全盛期を迎える直前のスマッシュヒットこそ重要なエポックメーキング
全盛期のちょっと前にこそ、真の名曲がある。
例えば、一昨年、デビュー40周年記念アルバムをリリースした竹内まりやサン。彼女が一躍ブレイクした曲と言えば、初めてベストテン入りした4thシングルの「不思議なピーチパイ」だけど、その1つ前のシングル「SEPTEMBER」は、オリコンこそ最高39位と低迷したものの、作詞・松本隆、作曲・林哲司による珠玉のナンバーは、彼女の魅力を開花させた真の名曲だと言われる。
小泉今日子のアイドル時代も同様だ。
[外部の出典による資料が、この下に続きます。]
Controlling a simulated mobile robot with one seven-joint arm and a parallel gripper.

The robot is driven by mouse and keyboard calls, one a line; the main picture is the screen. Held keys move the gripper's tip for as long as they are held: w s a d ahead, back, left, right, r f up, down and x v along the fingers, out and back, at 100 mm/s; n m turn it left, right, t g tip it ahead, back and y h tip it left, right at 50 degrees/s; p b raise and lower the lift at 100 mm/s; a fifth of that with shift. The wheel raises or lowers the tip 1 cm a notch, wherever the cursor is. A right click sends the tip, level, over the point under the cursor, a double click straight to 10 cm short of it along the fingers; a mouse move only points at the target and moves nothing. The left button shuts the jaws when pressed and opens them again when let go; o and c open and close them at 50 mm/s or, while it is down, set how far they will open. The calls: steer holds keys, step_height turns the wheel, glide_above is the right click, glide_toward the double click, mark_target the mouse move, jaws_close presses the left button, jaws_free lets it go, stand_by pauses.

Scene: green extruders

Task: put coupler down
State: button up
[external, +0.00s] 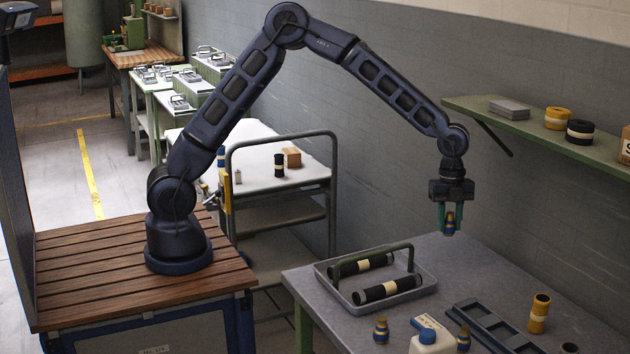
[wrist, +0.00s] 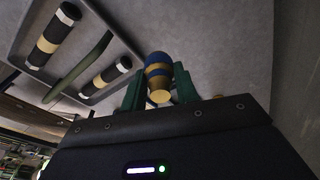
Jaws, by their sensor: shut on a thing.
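My gripper (external: 449,218) hangs over the grey table, with green fingers pointing down. It is shut on a coupler (external: 450,225), a small blue and brass-yellow piece, held above the tabletop and apart from it. In the wrist view the coupler (wrist: 158,75) sits between the green fingers (wrist: 160,90), with the table surface behind it.
A grey tray (external: 345,299) with a hoop handle holds two black cylinders with cream bands; it also shows in the wrist view (wrist: 22,20). A dark slotted rack (external: 490,328), a white bottle (external: 432,342) and a yellow cylinder (external: 540,313) stand at the front. The table's back is clear.

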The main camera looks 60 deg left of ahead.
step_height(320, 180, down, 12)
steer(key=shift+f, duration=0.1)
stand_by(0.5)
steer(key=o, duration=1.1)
よく、「迷宮のアンドローラ」や「なんてったってアイドル」あたりが代表曲に挙げられがちだけど、彼女の個性を輝かせ、当時の男子中高生を一瞬で虜にしたのは、そのちょっと前にリリースされ、康珍化のコミカルなワードセンスが光った「渚のはいから人魚」に他ならない。
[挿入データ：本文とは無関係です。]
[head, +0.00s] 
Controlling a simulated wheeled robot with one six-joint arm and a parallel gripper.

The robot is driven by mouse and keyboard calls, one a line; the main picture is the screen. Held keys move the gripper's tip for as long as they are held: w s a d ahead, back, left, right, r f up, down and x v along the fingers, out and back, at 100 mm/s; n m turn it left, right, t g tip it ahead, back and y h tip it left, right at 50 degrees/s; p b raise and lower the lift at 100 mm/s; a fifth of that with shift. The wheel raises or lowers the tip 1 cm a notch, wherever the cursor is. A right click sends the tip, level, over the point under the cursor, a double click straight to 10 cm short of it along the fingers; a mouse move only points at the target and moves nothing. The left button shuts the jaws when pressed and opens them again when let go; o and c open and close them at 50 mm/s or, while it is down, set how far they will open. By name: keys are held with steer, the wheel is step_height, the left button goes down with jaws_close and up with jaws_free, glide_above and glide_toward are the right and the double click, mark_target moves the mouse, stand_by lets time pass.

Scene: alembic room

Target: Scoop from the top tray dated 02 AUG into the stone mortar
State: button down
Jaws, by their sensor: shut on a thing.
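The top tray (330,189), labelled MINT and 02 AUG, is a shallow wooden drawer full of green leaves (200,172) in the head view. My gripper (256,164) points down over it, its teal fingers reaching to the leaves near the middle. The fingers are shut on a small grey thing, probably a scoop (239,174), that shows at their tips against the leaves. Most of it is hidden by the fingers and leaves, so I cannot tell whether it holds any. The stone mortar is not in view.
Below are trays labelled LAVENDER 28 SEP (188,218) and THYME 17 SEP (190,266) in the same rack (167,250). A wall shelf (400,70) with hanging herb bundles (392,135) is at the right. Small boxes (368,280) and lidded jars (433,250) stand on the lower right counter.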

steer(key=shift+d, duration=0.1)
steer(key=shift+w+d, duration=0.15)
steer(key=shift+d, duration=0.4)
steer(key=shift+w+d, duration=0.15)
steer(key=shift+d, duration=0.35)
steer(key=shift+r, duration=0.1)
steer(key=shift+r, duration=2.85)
森高千里がブレイクしたのも、南沙織をカバーした「17才」でビジュアル路線にイメチェンしたのがキッカケと思われがちだが―― 実はその1つ前にリリースされた「ザ・ストレス」で既にその路線にシフトしており、業界内では早々に「今、森高が面白い」と話題になっていた。
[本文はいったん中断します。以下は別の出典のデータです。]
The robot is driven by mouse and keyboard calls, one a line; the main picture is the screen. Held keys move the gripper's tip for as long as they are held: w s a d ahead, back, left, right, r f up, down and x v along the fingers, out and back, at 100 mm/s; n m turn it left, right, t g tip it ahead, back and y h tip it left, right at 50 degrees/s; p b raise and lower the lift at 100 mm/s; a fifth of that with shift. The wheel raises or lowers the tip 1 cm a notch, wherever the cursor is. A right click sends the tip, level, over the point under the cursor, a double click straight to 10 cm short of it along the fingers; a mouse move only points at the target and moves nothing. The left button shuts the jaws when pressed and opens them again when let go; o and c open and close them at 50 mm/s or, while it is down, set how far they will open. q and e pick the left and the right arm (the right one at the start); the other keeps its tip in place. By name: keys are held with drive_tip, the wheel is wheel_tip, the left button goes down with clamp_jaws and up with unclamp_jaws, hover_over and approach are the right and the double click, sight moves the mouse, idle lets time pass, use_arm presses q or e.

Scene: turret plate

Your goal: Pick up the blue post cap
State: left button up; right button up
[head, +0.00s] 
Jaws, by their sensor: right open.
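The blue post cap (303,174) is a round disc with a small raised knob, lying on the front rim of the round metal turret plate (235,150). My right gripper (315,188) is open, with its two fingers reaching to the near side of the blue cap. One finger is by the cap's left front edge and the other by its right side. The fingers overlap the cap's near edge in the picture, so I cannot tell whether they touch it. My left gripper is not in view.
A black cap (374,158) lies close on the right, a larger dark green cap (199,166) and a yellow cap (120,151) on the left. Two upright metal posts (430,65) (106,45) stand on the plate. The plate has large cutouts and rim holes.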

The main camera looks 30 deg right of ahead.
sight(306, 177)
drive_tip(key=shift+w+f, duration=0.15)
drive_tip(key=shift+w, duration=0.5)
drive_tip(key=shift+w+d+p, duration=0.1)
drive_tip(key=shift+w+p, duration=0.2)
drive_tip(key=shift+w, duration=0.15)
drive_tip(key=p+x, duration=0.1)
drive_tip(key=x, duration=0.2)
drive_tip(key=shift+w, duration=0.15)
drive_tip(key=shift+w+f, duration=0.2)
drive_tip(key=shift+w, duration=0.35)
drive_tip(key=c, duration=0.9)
そう―― ミュージシャンやアイドルの全盛期を迎える直前のスマッシュヒット。それこそが、彼らの歴史を語る上で外せない、重要なエポックメーキングなのだ。
中島みゆきのブレイクを決定づけた「ひとり上手」
その理論に倣えば、稀代の歌姫・中島みゆきの場合も、第一次全盛期と呼ばれる80年代前半を象徴する代表曲と言えば、誰しも「悪女」を挙げると思うが―― 実はその1年前にリリースされた「ひとり上手」こそ、彼女のブレイクを決定づけたと言っても過言ではないのだ。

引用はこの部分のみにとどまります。